To a certain extent, these categories, as much as they circumscribe our moral judgments, also trace the shades of our moral dispositions, bodily feelings, and personal imperfections.
Decomposition
In as much as we contend with the dispositions as if we are standing on quicksand, we still draw lines to figure further ourselves and our ways into the collisions. Lines have served as the means for Jayvee Necessario in his use of pen, ink, charcoal, and graphite to foreground bodily entrails by also highlighting the inherent cubist character of the human body. In his series titled Decomposing Gods, the bodies trace and sharpen, through graphite on acid-free paper, often hidden entrails, skeletal frames, and muscles, which make the body, specifically of the gods, lose its ideal image, and reveal the decomposition, not by only in a condition of antagonism or conflict with a non-god entity. Instead, the body decomposes by virtue of strain, tension, and effort. As such, if one desires to be a god, one must also muster bodily constraints. Perhaps the bodily constraints also bear a herculean effort that large-scale portraits such as Play It by Ear and The Abundance of Right and Wrong try to seize.

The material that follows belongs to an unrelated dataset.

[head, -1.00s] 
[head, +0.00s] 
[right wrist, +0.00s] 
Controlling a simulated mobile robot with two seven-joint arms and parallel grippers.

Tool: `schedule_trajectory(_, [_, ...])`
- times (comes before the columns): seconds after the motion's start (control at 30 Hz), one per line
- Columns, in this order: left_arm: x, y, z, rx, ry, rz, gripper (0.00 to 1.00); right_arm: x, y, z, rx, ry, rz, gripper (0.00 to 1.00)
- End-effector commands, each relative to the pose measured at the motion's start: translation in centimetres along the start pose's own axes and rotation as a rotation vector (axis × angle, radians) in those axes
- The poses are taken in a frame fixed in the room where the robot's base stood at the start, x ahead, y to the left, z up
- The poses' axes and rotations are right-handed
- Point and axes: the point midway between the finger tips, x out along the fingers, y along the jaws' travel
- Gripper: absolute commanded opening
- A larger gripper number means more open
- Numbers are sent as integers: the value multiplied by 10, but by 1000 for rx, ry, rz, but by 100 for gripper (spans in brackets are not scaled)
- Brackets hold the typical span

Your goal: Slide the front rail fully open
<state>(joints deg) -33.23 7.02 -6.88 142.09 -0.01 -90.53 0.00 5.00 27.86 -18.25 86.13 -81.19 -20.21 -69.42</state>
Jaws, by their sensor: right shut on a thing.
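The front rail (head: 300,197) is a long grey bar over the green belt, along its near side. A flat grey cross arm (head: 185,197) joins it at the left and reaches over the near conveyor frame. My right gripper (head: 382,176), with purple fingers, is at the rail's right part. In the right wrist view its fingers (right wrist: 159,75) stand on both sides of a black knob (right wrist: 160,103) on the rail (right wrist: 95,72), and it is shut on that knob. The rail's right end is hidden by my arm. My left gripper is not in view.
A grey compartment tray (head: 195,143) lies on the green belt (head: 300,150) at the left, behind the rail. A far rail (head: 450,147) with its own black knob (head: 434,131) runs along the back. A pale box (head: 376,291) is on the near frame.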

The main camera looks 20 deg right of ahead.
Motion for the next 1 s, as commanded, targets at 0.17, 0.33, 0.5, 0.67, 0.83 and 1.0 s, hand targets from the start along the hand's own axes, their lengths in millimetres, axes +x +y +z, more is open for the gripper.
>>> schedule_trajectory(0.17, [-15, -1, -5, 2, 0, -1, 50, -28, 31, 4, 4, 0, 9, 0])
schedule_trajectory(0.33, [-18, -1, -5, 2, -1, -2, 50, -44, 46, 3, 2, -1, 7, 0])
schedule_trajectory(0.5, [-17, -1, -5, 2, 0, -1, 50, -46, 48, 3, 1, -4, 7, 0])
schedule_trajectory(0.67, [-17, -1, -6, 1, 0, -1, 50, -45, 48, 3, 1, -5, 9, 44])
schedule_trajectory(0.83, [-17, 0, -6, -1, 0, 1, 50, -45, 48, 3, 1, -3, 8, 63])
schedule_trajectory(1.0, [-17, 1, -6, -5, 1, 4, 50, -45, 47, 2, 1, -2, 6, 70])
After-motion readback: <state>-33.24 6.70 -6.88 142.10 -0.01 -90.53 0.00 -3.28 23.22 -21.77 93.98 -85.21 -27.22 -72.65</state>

In their respective artistic lifeworlds, through the accretion of details, textures, sketches, and shades, while also giving visibility to subjects, such as a quasi-soldier diminishing into a skeletal subject, or two seated subjects who stage moral trouble between right and wrong, the line in these works also show how bodies are not finite, but built and shaped through the shades of one’s dimension. This physical disposition may be visually captured through the layers and shades of one’s labor servitude, the stress patterns that one endures in the process of using one’s body, and the toil that the muscle archives through its sinews and curves. Perhaps, these works also make us realize how we rely visually on the bodily character as our index in navigating our everyday moral economy.
Temporality
However, Mikiboy Pama also expands the position of these works within the constellation of a global economy of signs, which highlights, in our attempts to think about heaven, hell, and earth, a form of evaluating the temporal nature of the times.
Pama intervenes in the quintessential Bosch’s world by confronting the pillars of our Catholic moral imagination and, at the same time, deploying an intermedial approach to painting, bringing together oil, aerosol, enamel, archival pen, image transfer, polymer glue, textured paint and collage on canvas. In Nativitas, Pama defamiliarizes the sacred image of Mary’s body as dismembered across her head, feet, and womb, which the latter brings to the fore its animalistic propensity. The womb in its skeletal frame bears the egg while being framed by Adam and Eve, and the animals of the wild, which discharges the idyllic fantasy of Mary’s immaculate conception. Instead, Pama acknowledges the precarity of Mary’s predicament, and by visualizing the danger and difficulty of Mary’s childbearing, the traumatic real behind the Christ narrative is further exposed. With this perspective, Confusia Existentia alludes to the Biblical narrative of the lamb of God where he whacks it open for us, putting to the fore the veracity of the human-animal relation behind the veil of Christian morality.
Such visceral quality of Pama’s artistic technique leads us to Aeternum Remeo where it inscribes the text “Vaya Con Dios” along with the image transfer of the galleon boat at the center, while being framed by two aging figures. The work evokes the maritime journey as a form of aging, and thus, our age becomes a temporal period of sailing into the wilderness of the world’s civilization—whether in the past, present, or future—in which most of us wish to finally dock at the port where paradise can be found.
However, from the rouge swath of rock landscape to the maritime world of the wilds of civilization, is paradise merely, to borrow from Jacques Derrida, a future to come? After all, the collision of heaven, earth, and hell turns these works into attempts to anchor oneself in the broader colliding scapes of happiness. Drawing from Jerry Walls, a Calvinist philosopher, hell will always be determined by heaven, and to signify hell would always underpin the “desire for happiness,” which most of us believe that heaven guarantees. Yet as the artists turn the gallery space into a state of collision, then the wall paintings draw the lines from which the landscapes of happiness begin to become porous, drift away, and turn the sites of what is supposed to give us happiness as shatter zones.
These painters, in the end, may be deemed to reconstruct the consequences and aftershocks of collision, trying to redeem the world in the aftermath of a clash, disruption, and disorder. Yet as they unravel their works with such sizeable scales, we may also ask: Is their practice also about trying to achieve the elusive happiness? Why continue to persist with such a harrowing imagination of the world when such a world allows us to have a peek of hell while on Earth? Or do these works finally settle the problem of heaven and make us finally come to terms that these works by Bacolod artists have finally painted what we need to accept as our paradise?